TASK REQUIREMENTS:
Tally the lines below that contain "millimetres". The number is the whole answer.

* Start GIVEN RECORDS *

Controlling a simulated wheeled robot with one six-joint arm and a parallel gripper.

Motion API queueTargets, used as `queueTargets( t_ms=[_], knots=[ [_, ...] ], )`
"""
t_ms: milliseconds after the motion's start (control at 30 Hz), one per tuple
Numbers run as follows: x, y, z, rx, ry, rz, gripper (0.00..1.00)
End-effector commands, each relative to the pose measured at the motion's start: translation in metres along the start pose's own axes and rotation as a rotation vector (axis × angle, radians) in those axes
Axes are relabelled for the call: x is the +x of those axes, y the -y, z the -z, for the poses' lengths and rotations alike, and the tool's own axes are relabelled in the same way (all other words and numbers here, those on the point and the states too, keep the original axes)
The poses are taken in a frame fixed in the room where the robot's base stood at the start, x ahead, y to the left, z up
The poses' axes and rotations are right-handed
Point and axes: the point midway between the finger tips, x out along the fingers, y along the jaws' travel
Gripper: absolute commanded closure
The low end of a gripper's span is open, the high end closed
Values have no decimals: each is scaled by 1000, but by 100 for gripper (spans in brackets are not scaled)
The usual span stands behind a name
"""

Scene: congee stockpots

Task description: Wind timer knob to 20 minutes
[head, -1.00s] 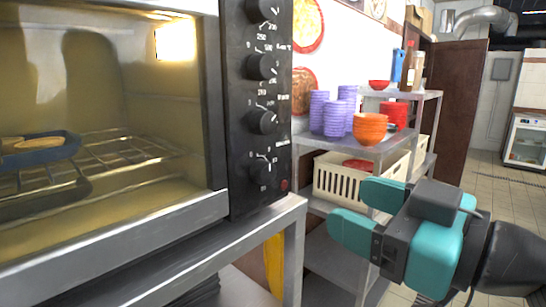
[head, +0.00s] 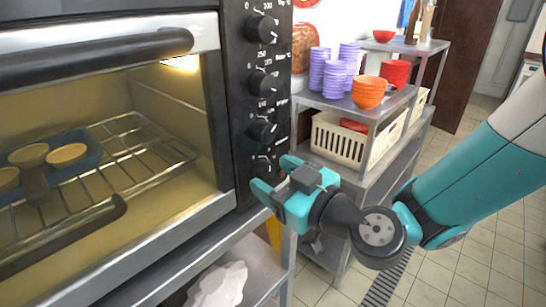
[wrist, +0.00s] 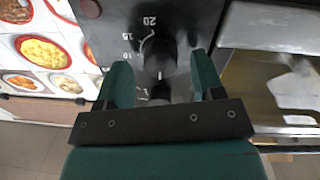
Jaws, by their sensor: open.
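The black oven control panel (head: 262,108) carries a column of black knobs. The lowest, the timer knob (head: 262,167), is partly hidden behind my gripper in the head view. In the wrist view the timer knob (wrist: 157,56) stands between my finger tips, with 20, 15 and 10 printed around it. A short white mark shows on the knob; its exact setting is hard to read. My gripper (head: 272,175) is open at the panel's lower end, its teal fingers on either side of the knob. In the wrist view my gripper (wrist: 162,68) shows gaps beside the knob.
The oven door (head: 120,205) with its dark handle is left of the panel. Inside are a wire rack and a blue tray (head: 80,142). A steel shelf with purple cups (head: 335,72), orange bowls (head: 368,92) and a cream basket (head: 338,140) stands right. Floor is open farther right.

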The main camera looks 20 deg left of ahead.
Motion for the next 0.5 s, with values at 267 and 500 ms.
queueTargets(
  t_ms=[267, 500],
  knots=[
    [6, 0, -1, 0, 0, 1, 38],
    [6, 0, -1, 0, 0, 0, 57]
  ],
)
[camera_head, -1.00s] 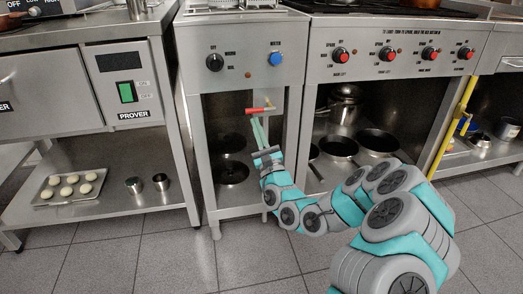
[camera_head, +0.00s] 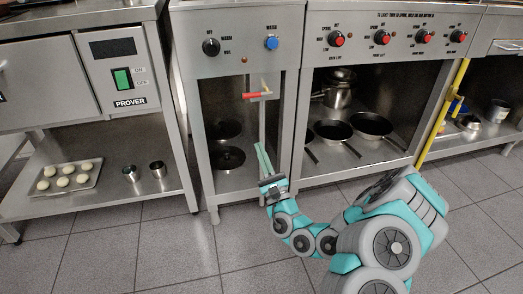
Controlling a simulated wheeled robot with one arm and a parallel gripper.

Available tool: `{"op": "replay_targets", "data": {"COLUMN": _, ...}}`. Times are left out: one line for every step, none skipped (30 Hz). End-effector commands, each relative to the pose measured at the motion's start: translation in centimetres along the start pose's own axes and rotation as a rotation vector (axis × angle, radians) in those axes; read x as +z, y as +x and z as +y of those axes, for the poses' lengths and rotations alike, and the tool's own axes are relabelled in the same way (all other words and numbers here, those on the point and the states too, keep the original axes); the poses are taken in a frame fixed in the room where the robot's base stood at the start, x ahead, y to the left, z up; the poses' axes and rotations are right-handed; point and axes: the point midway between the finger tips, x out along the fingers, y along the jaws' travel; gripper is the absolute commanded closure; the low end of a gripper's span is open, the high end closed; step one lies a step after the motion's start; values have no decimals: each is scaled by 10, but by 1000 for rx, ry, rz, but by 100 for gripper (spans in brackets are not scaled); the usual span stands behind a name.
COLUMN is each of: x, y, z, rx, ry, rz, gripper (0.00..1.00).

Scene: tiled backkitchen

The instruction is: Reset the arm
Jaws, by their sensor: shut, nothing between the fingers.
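My arm reaches in from the lower right, teal and grey. My gripper (camera_head: 263,158) points upward in front of the narrow steel cabinet, its two thin teal fingers close together and holding nothing. A small red-handled tap (camera_head: 257,96) is on the cabinet front, above the fingertips and apart from them.
The prover (camera_head: 123,80) stands at left, with a tray of dough balls (camera_head: 68,178) and two metal cups (camera_head: 144,172) on its lower shelf. The stove at right holds pans (camera_head: 351,128) and a pot (camera_head: 338,92) on its shelf. A yellow pipe (camera_head: 441,110) runs beside it. The tiled floor (camera_head: 180,250) in front is clear.

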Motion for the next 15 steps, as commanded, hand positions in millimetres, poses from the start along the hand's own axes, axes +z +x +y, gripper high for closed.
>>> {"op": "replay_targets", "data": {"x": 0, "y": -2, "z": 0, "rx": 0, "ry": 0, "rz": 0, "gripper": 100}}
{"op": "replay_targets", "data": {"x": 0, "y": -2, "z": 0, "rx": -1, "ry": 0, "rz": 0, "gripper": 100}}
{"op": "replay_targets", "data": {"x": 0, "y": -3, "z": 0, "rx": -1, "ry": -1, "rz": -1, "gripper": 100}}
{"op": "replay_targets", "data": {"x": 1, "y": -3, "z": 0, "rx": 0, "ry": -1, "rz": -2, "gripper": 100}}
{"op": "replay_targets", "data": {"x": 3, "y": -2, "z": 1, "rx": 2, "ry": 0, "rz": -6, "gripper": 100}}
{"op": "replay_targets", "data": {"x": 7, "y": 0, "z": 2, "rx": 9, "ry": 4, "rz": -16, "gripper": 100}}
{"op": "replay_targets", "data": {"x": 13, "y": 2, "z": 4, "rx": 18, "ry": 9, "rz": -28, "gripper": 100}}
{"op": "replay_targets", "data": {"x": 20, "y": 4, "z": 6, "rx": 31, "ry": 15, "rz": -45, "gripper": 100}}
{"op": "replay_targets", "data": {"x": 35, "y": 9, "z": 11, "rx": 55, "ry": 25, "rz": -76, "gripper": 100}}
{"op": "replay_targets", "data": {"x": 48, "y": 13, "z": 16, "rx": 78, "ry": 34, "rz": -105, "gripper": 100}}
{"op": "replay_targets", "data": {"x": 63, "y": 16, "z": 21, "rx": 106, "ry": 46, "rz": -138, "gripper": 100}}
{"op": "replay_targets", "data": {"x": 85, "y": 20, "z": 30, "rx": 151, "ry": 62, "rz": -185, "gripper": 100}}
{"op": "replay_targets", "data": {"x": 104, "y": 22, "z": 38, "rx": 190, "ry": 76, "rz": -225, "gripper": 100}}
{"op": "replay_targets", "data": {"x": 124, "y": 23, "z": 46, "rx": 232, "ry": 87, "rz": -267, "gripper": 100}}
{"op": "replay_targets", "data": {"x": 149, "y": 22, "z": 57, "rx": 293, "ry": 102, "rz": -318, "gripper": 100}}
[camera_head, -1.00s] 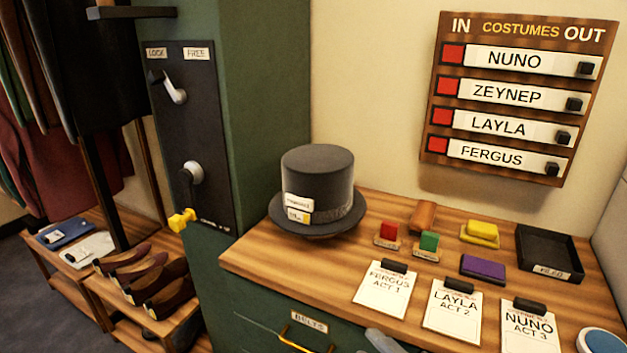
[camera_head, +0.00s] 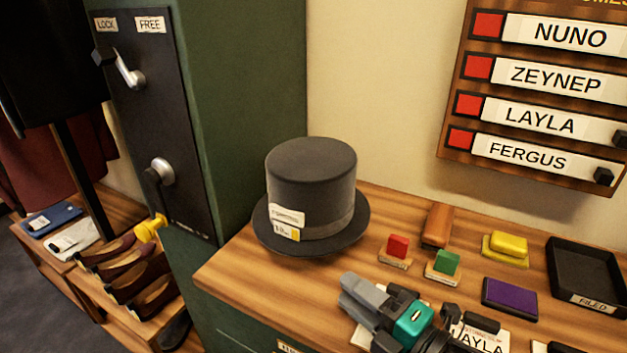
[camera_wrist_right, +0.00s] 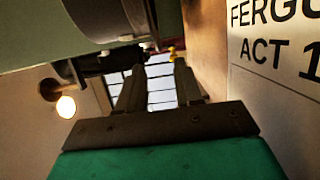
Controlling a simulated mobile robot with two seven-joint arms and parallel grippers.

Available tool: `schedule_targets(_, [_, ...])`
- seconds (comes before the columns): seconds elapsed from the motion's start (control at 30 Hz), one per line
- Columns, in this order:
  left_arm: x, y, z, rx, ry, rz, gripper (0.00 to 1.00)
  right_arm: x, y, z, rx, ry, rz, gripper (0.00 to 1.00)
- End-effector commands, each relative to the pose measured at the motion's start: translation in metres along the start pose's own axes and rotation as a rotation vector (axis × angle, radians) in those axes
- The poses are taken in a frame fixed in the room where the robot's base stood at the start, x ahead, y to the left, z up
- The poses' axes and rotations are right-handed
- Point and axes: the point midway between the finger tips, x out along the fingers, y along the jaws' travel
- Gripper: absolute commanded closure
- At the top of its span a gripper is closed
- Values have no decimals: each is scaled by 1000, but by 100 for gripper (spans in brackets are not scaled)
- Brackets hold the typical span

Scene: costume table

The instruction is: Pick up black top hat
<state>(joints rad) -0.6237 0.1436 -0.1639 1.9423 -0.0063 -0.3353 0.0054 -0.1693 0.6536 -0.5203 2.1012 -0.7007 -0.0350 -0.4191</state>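The black top hat (camera_head: 312,178) stands upright, brim down, on the left end of the wooden counter in the head view. Its band carries a white label and a smaller white and yellow tag. My right gripper (camera_head: 352,297), with grey fingers and a teal body, is over the front of the counter, below and right of the hat and apart from it. In the right wrist view its two fingers (camera_wrist_right: 158,84) are spread with nothing between them. A dark rounded shape fills the top of that view; I cannot tell what it is. My left gripper is not in view.
Red (camera_head: 397,246) and green (camera_head: 445,262) blocks, a purple pad (camera_head: 510,297), a yellow block (camera_head: 507,246) and a black tray (camera_head: 586,275) lie right of the hat. A green cabinet (camera_head: 245,110) stands close behind left. The FERGUS card (camera_wrist_right: 275,55) is beside the right gripper.

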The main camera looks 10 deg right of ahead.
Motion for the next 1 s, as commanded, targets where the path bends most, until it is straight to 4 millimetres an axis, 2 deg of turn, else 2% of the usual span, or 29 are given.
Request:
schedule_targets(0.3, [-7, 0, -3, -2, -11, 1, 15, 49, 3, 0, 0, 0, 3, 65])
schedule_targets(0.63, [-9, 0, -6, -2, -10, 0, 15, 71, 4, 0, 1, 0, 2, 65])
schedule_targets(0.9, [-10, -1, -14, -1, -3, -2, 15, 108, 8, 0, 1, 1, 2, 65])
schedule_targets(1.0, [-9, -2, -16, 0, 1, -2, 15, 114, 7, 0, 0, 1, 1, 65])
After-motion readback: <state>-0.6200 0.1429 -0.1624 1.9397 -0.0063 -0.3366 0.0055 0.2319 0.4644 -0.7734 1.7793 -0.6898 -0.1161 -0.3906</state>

* End GIVEN RECORDS *

TASK RESULT:
2